#### DATASET EXCERPT

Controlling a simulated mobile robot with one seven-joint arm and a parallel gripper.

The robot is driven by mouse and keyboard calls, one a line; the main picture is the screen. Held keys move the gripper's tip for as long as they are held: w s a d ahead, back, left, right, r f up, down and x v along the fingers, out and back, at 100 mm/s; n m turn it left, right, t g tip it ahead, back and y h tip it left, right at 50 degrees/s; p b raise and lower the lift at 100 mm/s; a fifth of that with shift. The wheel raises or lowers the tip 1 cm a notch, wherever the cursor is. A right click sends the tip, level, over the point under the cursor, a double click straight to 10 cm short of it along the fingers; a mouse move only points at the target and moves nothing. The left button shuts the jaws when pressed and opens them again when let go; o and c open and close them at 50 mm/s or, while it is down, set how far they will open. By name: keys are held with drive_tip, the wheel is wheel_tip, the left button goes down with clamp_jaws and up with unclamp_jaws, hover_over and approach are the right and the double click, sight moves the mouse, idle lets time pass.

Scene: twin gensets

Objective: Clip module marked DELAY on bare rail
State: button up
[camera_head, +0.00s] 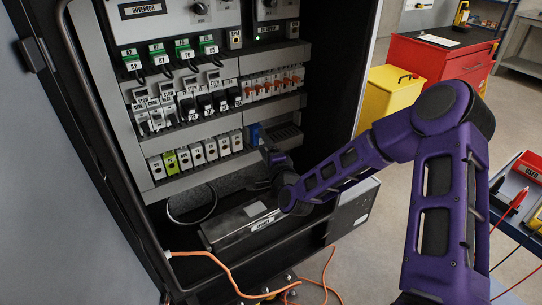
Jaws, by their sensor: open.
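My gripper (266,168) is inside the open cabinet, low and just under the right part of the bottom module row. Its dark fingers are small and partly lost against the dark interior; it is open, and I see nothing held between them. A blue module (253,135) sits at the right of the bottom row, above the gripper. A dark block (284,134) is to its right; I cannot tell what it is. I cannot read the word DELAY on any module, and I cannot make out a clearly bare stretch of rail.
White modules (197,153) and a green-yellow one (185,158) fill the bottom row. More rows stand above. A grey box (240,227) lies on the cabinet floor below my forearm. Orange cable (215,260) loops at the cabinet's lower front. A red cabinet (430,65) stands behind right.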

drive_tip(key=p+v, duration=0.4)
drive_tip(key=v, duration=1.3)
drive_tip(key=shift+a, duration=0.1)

########

### EXERCISE DESCRIPTION
Repeat, with no pictures, exactly the lines from the one containing "Scene: twin gensets" through the one containing "[camera_head, +0.00s]", the first and last included.

### EXERCISE RESPONSE
Scene: twin gensets

Objective: Clip module marked DELAY on bare rail
State: button up
[camera_head, +0.00s] 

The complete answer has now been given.